True to never looking at my watch, I set the Garmin to auto-increment the miles so that I could do a post-analysis of my run.  Mile after mile I was passing runners, it was so many in fact that it seemed I had passed more runners than started ahead of me.  Then I realized that on the 6-mile Central Park loop I was actually lapping people.  This was a difficult idea to grasp, although I suppose it could only be expected that runners would separate significantly over an 18-mile distance.

There were two PowerBar Gel stations at miles 9 and 15 (it was the same spot, laps 2 and 3).  On my first pass there were surprisingly few people picking up a gel; I grabbed a few gels chose my favorite, Double Latte (double caffeine!), and tossed the other gels on a water table, all in stride.  On the second time around the park I found runners at the gel table content standing around and sorting through the flavors.

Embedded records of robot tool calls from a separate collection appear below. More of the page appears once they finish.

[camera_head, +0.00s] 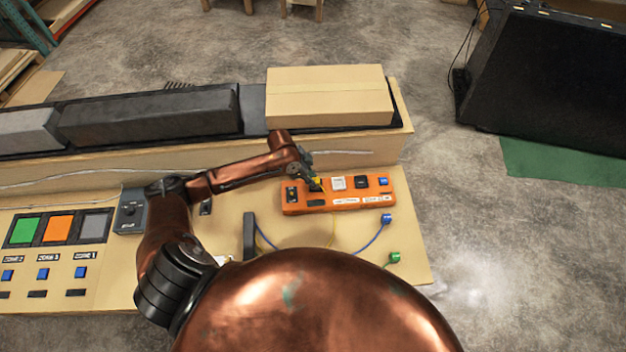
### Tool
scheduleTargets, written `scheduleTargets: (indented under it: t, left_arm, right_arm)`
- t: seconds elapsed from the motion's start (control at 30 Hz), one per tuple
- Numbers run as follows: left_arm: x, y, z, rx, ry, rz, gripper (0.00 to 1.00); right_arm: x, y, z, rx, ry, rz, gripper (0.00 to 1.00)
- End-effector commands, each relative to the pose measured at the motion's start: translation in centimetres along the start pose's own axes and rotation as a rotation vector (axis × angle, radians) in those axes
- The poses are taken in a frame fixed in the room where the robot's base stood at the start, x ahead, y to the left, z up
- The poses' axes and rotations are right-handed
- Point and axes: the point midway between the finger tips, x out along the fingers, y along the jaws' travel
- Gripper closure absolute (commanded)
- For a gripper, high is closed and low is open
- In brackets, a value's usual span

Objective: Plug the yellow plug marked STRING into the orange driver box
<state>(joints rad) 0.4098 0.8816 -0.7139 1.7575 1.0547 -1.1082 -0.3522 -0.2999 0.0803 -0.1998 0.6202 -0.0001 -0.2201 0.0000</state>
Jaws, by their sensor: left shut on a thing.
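The orange driver box (335,204) sits on the wooden console at the right, with several small parts on its top. My left gripper (315,184) is over the left part of the box, shut on a small yellow plug (317,187). The plug is partly hidden by the fingers. I cannot tell whether it is in a socket or just above the box, and its marking is too small to read. A thin yellow cable (332,234) runs below the box. My right gripper is not in view.
A blue plug (387,218) and a green plug (393,257) lie on cables right of and below the box. A cardboard box (329,96) stands on the raised ledge behind. Coloured panels (60,228) and blue buttons are at the left.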

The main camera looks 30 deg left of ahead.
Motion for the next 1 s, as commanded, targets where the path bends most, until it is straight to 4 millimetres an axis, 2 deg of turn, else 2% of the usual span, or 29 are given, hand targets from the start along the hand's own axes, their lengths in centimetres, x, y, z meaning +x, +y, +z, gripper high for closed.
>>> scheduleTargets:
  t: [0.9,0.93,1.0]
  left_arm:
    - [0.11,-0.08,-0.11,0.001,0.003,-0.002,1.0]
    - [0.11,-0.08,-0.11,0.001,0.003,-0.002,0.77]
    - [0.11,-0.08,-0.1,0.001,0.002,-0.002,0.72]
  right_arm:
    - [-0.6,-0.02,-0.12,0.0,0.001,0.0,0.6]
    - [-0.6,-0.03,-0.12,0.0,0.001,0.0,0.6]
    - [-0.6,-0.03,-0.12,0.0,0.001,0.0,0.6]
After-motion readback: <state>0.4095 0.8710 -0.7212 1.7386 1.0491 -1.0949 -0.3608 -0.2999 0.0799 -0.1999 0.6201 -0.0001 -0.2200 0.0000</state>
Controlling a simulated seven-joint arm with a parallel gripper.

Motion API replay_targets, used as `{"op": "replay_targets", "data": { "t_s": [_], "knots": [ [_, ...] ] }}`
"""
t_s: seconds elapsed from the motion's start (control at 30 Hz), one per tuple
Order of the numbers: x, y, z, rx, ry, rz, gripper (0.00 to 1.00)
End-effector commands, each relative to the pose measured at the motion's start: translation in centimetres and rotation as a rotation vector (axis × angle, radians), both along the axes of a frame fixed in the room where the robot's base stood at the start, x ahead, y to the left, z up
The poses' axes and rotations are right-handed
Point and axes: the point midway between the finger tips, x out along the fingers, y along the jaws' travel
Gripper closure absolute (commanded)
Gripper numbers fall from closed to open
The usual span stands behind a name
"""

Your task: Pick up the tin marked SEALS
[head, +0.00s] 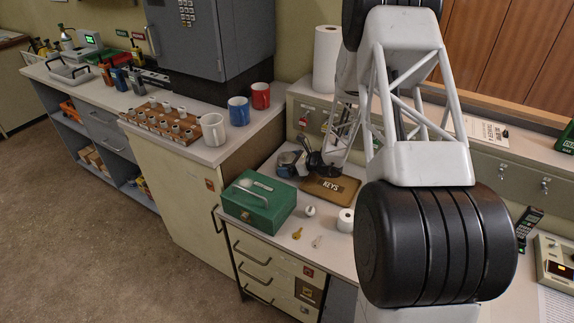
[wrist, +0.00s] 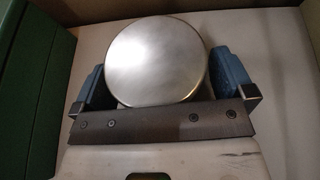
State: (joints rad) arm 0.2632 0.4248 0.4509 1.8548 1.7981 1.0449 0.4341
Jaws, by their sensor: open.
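A round tin with a plain, shiny metal lid (wrist: 156,60) fills the middle of the wrist view, seen from above. My gripper (wrist: 160,78) has its two blue fingers on either side of the tin, apart from each other. Whether the pads touch the tin's sides cannot be told. The tin's side is hidden, so no SEALS marking can be read. In the head view my gripper (head: 297,160) is low over the desk behind the green box, and the tin (head: 287,159) shows only in part beside it.
A green cash box (head: 259,205) stands close in front of the gripper; its green side (wrist: 30,80) fills the wrist view's left edge. A brown KEYS tray (head: 345,195) lies to the right. A white roll (head: 346,220) and yellow key (head: 297,234) lie nearer.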

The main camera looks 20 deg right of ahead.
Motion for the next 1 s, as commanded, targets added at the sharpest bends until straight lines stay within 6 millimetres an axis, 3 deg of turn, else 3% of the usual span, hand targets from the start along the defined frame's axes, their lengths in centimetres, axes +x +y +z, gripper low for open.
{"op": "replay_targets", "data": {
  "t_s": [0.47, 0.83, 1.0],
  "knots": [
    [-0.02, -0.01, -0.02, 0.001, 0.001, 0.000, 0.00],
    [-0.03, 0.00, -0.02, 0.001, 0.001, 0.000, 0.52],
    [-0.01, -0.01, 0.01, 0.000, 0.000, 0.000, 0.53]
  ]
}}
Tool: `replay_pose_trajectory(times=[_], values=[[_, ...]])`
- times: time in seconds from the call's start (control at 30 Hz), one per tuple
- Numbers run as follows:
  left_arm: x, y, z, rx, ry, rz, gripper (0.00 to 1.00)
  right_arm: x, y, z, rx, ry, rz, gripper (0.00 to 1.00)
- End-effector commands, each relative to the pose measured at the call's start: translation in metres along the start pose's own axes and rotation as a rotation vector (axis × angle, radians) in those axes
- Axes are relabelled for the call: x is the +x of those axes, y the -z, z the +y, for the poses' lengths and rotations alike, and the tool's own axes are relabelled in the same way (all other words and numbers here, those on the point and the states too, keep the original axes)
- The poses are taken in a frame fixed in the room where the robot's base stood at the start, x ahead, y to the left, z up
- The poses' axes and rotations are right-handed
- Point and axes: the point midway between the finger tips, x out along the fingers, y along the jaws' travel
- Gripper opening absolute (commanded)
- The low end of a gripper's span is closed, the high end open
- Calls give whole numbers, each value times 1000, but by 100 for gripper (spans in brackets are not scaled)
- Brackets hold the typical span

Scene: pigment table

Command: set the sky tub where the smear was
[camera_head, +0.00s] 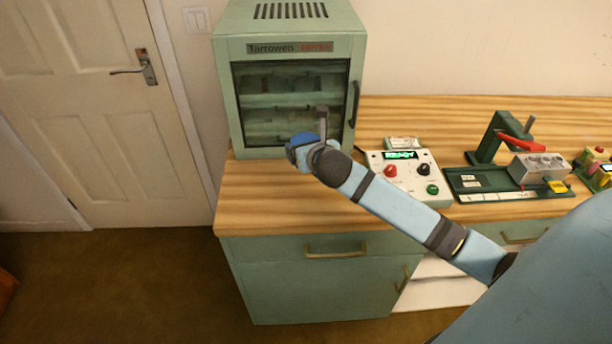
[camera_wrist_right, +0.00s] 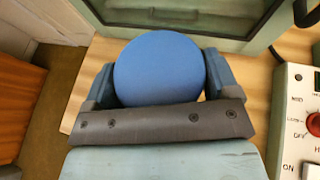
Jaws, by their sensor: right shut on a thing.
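The sky tub, a blue thing with a round top, shows in the head view (camera_head: 303,137) in front of the green cabinet's lower glass. It fills the middle of the right wrist view (camera_wrist_right: 160,68). My right gripper (camera_head: 298,150) is shut on it, with one finger on each side in the wrist view (camera_wrist_right: 160,85). The tub is near the left end of the wooden worktop (camera_head: 280,200); I cannot tell whether it touches the wood. Its lower part is hidden by the gripper. I see no smear in either view. My left gripper is not in view.
The green cabinet (camera_head: 226,100) with a glass door stands behind the tub. A control box (camera_head: 418,190) reading READY stands to its right. Farther right are a green stand (camera_head: 490,140) and a grey box (camera_head: 540,166). The worktop's front left is clear.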

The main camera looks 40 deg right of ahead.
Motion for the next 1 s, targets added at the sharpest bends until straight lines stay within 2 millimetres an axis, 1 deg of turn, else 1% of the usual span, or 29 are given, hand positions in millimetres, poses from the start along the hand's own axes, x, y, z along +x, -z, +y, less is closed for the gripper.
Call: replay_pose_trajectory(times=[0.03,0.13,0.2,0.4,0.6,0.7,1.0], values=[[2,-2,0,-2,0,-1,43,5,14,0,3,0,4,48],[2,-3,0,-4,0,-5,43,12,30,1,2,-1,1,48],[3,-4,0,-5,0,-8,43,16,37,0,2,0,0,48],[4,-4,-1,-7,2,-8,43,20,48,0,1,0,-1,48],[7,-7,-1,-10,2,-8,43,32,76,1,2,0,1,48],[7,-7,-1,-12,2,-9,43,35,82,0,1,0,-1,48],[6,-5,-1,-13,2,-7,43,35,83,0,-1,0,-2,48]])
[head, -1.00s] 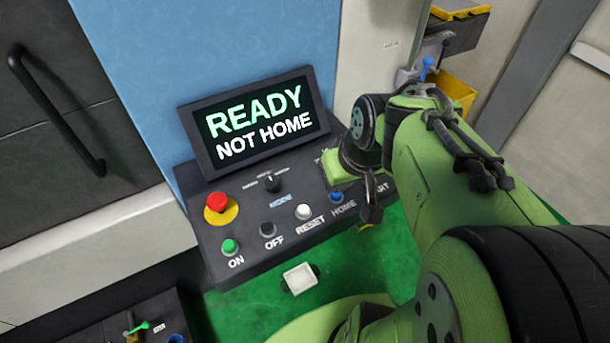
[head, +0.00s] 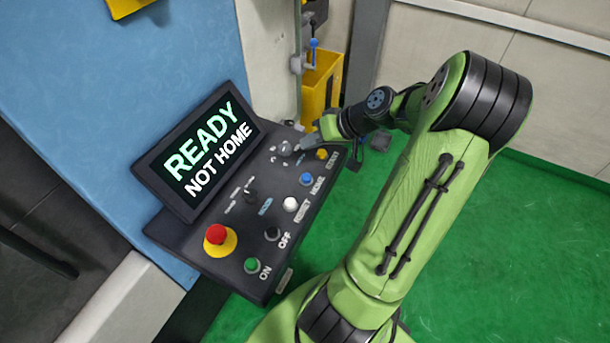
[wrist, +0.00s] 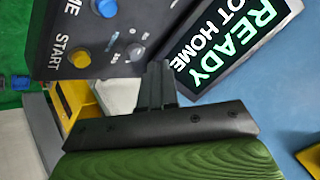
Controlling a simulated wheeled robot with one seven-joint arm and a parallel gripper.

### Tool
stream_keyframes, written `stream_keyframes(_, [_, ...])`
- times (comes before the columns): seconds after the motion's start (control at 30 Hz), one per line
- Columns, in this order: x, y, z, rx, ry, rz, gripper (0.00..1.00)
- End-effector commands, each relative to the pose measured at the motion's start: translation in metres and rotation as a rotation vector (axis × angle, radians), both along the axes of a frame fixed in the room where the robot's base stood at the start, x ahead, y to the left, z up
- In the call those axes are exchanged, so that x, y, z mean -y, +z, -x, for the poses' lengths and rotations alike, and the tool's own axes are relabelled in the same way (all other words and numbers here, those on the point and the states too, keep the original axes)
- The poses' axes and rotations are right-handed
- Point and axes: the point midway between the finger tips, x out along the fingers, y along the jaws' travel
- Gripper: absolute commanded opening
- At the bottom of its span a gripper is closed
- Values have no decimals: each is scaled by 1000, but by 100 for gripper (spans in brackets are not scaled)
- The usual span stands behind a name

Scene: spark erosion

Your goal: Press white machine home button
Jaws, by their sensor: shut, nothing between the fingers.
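The blue HOME button (head: 306,179) sits on the dark control panel (head: 190,240), between the white RESET button (head: 291,204) and the yellow START button (head: 322,154). The blue button also shows at the top of the wrist view (wrist: 104,7). The screen (head: 205,150) reads READY NOT HOME. My gripper (head: 307,143) is shut and empty over the panel's far right end, near a small grey knob (head: 285,149) and apart from the blue button. In the wrist view its dark fingers (wrist: 157,84) point toward that knob. Contact with the panel cannot be told.
A red emergency stop (head: 216,235), a green ON button (head: 252,265), a dark OFF button (head: 272,234) and a selector knob (head: 250,196) share the panel. A yellow bin (head: 318,88) stands behind my gripper. Green floor (head: 490,250) is clear to the right.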

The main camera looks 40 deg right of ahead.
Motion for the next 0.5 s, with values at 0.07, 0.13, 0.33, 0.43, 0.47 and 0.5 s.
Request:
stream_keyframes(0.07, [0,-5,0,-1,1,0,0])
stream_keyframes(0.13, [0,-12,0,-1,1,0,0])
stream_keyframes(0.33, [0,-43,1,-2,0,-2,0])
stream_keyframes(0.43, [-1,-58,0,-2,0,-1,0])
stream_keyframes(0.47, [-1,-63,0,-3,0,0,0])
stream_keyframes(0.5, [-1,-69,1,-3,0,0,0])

My mile times show that I mentally checked-out at mile 14.  I did not feel like I was slowing down, but I do remember being glad the end was near – the last time around the park.  Cat Hill was brutal on the third time around, but those final 2 miles are flat sections and there was no reason not to have maintained my speed.

I finished the Tune-Up in a satisfactory but not amazing 2 hours and 13 minutes.  I was off my goal pace, but it did help boost my confidence.  I still have several weeks and a few long-runs before the Marine Corps Marathon on October 26th.